Il n'y avait pas de rumeurs, quelqu'un dont les parents se méfiaient... ?

"En tout cas, à cette époque-là, je n'ai rien entendu le concernant."

Le point commun avec votre affaire, ce sont ces victimes qui ne parlent pas... Pourquoi se taire ?

"Tout ça est enfoui au plus profond de vous, il y a toujours cette culpabilité, cette honte, de dire les choses, de raconter ce qui se passe réellement, ce traumatisme que vous subissez régulièrement. Et il y a toujours ce chantage de l'entraîneur qui vous dit que c'est grâce à lui que vous jouez bien, que vous gagnez des matchs, que vous allez avancer et que ce sera peut-être grâce à lui que vous deviendrez une des meilleures joueuses du monde. Donc dans la tête des jeunes filles, c'est dur de parler, et surtout si elles commencent à avoir des résultats, si ça marche : c'est le rêve de toutes les jeunes filles de devenir championne de tennis. A un moment donné, c'est clair que ces entraîneurs se rendent indispensables à votre parcours. On a peur de tout perdre : à partir de là, c'est difficile de parler. A un moment, ça se réveille, ça vous rattrape quoi qu'il arrive, ou par des médecins qui vous aident, ou par votre entourage qui vous dit de porter plainte. Ce qui m'a fait réagir, c'est qu'on m'a dit : "Mais s'il est toujours au contact de jeunes enfants, c'est inacceptable, il ne faut pas le laisser faire..." A partir de là se passe une vraie réaction, je pense que c'est là où la parole doit se libérer."

Les victimes de Levallois se sont dises sous emprise...

"C'est du quotidien, chaque minute, une organisation, une planification des entrainements mais aussi des moments où cette personne va abuser de vous. Evidemment, c'est aussi rassurer l'entourage, la famille, en disant qu'ils font tout pour vous aider à accéder au plus haut niveau."

Dans la relation entre un jeune sportif et l'entraineur, l'entraîneur rentre quasiment dans la famille...

"C'est vrai qu'il venait régulièrement à la maison, il avait fait confiance à mon papa qui organisait et planifiait tous nos voyages à cette époque... Mon père s'est impliqué et ne s'est jamais aperçu de rien, même si certains soirs je rentrais dans un état vraiment difficile, où j'avais du mal à parler, je pleurais.
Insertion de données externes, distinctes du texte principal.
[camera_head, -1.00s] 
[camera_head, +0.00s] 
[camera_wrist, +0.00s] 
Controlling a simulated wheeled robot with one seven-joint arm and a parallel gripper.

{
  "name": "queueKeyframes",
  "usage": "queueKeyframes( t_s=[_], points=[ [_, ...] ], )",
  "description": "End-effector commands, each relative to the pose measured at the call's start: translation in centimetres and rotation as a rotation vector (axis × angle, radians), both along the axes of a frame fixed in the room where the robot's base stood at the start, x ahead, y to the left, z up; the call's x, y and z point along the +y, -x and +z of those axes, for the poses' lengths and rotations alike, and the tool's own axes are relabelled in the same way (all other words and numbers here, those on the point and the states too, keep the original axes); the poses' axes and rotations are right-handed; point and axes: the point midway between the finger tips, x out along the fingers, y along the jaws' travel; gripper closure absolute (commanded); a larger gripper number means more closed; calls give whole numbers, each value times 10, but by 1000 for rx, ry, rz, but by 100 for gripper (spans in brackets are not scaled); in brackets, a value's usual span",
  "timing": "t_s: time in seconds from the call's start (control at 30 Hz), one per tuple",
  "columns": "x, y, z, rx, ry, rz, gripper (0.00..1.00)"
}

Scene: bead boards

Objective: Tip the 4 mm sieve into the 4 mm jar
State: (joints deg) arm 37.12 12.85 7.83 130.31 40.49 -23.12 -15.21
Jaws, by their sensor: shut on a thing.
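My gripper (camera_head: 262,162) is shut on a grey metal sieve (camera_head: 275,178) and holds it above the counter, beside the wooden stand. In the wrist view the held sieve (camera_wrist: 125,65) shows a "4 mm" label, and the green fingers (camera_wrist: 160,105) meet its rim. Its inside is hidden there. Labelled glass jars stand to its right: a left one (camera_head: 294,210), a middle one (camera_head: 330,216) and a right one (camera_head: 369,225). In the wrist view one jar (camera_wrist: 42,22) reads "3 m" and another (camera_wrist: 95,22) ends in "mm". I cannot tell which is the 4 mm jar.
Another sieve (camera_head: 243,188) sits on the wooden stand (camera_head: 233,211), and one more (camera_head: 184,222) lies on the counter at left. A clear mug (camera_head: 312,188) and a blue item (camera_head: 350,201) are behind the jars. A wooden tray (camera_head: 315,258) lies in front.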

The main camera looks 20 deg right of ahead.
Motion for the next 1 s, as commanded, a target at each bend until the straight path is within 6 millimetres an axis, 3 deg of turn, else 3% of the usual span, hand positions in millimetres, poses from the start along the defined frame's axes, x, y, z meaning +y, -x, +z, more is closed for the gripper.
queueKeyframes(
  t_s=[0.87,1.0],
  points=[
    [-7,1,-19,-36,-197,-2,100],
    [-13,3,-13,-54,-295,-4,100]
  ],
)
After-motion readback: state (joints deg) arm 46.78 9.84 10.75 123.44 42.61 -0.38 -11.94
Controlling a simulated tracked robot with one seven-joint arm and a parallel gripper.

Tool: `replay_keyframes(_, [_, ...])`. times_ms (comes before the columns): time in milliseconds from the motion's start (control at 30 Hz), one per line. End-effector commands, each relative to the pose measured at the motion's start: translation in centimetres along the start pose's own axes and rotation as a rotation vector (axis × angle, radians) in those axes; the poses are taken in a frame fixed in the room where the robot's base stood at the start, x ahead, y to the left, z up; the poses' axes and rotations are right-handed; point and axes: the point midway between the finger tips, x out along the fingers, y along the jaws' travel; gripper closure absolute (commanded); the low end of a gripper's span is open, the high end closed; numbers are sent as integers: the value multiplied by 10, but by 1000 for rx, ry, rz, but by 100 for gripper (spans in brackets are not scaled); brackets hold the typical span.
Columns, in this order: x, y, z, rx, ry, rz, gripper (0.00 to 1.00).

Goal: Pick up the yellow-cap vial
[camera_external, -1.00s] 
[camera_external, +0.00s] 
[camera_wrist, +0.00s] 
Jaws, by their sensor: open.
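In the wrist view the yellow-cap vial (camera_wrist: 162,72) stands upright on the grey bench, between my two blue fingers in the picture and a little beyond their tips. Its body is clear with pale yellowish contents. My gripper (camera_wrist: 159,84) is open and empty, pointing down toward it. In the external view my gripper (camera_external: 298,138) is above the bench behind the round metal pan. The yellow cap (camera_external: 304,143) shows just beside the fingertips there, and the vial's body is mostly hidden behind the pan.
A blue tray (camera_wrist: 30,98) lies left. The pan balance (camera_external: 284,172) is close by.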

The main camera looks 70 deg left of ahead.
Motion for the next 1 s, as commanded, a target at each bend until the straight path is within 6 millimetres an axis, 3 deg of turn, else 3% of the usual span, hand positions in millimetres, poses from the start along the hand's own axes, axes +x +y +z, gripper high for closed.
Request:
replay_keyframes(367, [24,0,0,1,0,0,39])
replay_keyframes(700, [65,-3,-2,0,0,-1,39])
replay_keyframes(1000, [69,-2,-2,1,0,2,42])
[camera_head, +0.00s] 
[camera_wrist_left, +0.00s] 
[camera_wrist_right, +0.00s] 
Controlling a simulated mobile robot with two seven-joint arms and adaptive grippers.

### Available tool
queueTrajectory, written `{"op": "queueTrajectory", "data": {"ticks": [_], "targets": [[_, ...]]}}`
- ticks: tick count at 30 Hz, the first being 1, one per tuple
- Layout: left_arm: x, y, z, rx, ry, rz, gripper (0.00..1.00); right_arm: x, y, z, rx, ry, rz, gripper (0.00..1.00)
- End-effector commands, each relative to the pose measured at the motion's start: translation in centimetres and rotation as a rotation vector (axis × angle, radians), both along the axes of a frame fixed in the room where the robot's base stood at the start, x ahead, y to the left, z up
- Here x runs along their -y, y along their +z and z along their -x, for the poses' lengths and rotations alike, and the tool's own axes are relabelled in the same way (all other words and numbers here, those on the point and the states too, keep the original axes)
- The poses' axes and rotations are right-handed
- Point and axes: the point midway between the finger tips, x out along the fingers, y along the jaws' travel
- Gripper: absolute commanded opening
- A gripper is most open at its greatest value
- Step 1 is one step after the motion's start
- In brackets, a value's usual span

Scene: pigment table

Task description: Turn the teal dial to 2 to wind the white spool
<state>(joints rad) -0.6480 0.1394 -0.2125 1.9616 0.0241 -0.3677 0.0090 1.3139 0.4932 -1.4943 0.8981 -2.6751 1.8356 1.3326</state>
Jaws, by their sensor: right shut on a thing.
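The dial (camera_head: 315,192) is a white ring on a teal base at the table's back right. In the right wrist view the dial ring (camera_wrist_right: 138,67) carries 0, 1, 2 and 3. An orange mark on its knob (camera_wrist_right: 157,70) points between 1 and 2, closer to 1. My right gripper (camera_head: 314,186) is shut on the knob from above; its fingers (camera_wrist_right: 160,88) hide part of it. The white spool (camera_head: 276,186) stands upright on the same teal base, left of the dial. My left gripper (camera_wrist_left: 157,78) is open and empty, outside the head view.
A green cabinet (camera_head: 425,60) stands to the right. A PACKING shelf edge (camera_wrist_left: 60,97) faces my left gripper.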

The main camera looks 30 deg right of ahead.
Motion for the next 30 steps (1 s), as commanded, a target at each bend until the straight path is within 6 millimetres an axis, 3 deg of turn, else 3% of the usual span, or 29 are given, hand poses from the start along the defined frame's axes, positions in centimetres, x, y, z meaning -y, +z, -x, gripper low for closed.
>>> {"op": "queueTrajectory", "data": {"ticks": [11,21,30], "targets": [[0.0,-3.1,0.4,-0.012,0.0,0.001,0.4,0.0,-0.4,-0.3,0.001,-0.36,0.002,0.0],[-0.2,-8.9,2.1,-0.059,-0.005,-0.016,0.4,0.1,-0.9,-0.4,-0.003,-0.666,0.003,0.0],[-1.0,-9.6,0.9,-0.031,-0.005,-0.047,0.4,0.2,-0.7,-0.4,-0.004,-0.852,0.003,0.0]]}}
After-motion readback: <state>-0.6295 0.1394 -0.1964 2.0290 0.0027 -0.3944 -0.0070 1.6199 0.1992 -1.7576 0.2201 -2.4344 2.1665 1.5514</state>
Les questions venaient quelques fois mais je n'arrivais pas à le dire."

Ce qui s'est passé à Levallois : tragique répétition de l'histoire ou vous pensez que ce n'est pas forcément dû au hasard ?

 

"Franchement j'ai envie de dire qu'aujourd'hui la fédération malheureusement se retrouve dans une situation où elle va essayer de mettre en œuvre tout son programme de lutte à ce sujet..."

Il est suffisant ?

"Non ! Je pense que globalement ce serait bien de l'humaniser un peu : il faut accompagner beaucoup plus ces victimes au moment où elles parlent. C'est déjà tellement difficile de parler ; après il faut continuer à les accompagner au jour le jour jusqu'à la fin de la procédure, les accompagner financièrement, les aider à se reconstruire et essayer de maintenir leurs jobs. Certaines sont effrayées d'être écartées parce qu'elles sont ces femmes violées et qu'on ne voit plus que ça et plus les joueuses de tennis qu'elles ont été."

 

Le Président de la Fédération, Gilbert Ysern, a dit que c'était une mauvaise publicité pour le sport. Qu'attendez-vous de lui ?

 

"J'attends qu'une fédération se porte partie civile derrière les victimes, qu'il y ait un vrai programme clair et net, et écrit. Ces lettres anonymes qui pourraient arriver : comment sont-elles traitées aujourd'hui ? La fédération est amenée à mettre en œuvre quelque chose de bien précis, d'écrit, pour les gens puissent récupérer ces informations. Que fait-on quand une joueuse se manifeste : comment l'accompagne-t-on, l'aider, vers qui va-t-elle se diriger, choisir un avocat... Il y a beaucoup de choses à faire."

Que conseillez-vous à ces filles de Levallois ?

"Je trouve que c'est extraordinaire qu'elles arrivent à parler, si jeunes, si tôt : c'est grâce à ça qu'elles vont se reconstruire. Je les trouve très courageuses d'avoir pu le faire en temps et en heure, par rapport à la prescription. Il faut qu'on les accompagne encore quelques temps car la procédure vient de commencer : dans deux-trois ans, ce sera derrière elles. Je pourrais les aider si elles le souhaitent. Des choses existent aujourd'hui, c'est vers ces thérapies qu'il faut les accompagner, les guider."